■ **What you should do**:
Exactly the lines from the one containing "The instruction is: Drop" through the one containing "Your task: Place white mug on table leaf" are to be returned, please, without any pictures.

## begin

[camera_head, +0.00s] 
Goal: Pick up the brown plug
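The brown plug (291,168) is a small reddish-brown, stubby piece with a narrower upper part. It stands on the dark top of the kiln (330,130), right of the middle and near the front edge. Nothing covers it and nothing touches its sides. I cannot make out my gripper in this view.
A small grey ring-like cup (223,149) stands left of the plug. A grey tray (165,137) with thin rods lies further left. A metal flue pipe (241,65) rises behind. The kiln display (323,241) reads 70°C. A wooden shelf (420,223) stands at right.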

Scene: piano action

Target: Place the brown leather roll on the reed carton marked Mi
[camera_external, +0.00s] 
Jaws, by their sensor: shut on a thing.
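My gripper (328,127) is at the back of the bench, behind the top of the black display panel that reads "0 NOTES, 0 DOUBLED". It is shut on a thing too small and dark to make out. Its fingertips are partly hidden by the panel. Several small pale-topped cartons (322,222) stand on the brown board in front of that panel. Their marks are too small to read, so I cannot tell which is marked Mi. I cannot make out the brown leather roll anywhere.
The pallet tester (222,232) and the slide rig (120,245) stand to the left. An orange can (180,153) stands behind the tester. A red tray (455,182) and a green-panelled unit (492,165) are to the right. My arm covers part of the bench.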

## end
## begin

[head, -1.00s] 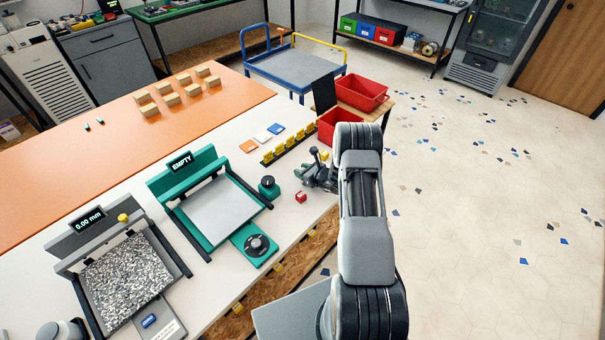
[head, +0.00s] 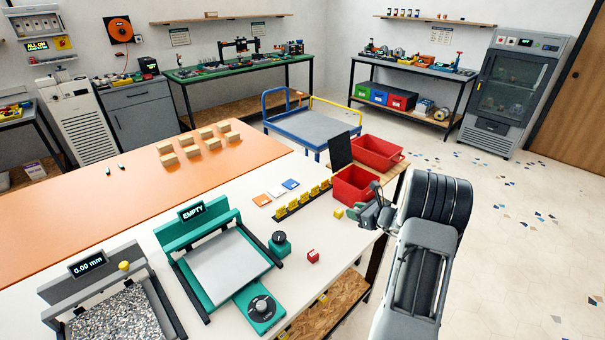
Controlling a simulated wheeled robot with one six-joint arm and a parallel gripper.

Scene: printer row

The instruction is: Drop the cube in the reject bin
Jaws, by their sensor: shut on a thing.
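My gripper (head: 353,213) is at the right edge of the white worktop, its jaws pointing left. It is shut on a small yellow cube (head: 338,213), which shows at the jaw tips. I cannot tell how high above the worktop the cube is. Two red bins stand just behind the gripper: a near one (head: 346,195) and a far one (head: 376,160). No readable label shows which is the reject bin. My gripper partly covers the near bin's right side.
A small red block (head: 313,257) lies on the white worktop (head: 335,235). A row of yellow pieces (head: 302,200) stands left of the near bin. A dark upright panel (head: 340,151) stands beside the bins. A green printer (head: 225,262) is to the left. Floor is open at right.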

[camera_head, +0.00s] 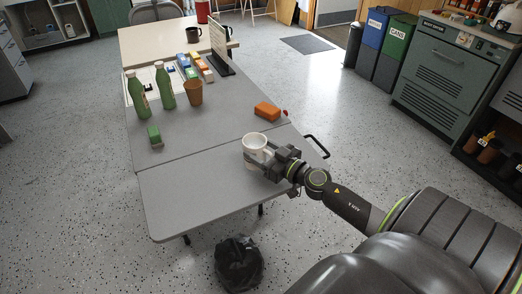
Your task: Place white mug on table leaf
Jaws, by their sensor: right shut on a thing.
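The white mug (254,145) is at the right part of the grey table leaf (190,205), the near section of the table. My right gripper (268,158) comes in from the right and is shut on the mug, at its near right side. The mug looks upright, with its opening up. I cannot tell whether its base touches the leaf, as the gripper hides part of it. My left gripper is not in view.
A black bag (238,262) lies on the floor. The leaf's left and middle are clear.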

## end

■ **Answer to the problem**:
The instruction is: Drop the cube in the reject bin
Jaws, by their sensor: shut on a thing.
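My gripper (head: 353,213) is at the right edge of the white worktop, its jaws pointing left. It is shut on a small yellow cube (head: 338,213), which shows at the jaw tips. I cannot tell how high above the worktop the cube is. Two red bins stand just behind the gripper: a near one (head: 346,195) and a far one (head: 376,160). No readable label shows which is the reject bin. My gripper partly covers the near bin's right side.
A small red block (head: 313,257) lies on the white worktop (head: 335,235). A row of yellow pieces (head: 302,200) stands left of the near bin. A dark upright panel (head: 340,151) stands beside the bins. A green printer (head: 225,262) is to the left. Floor is open at right.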

[camera_head, +0.00s] 
Your task: Place white mug on table leaf

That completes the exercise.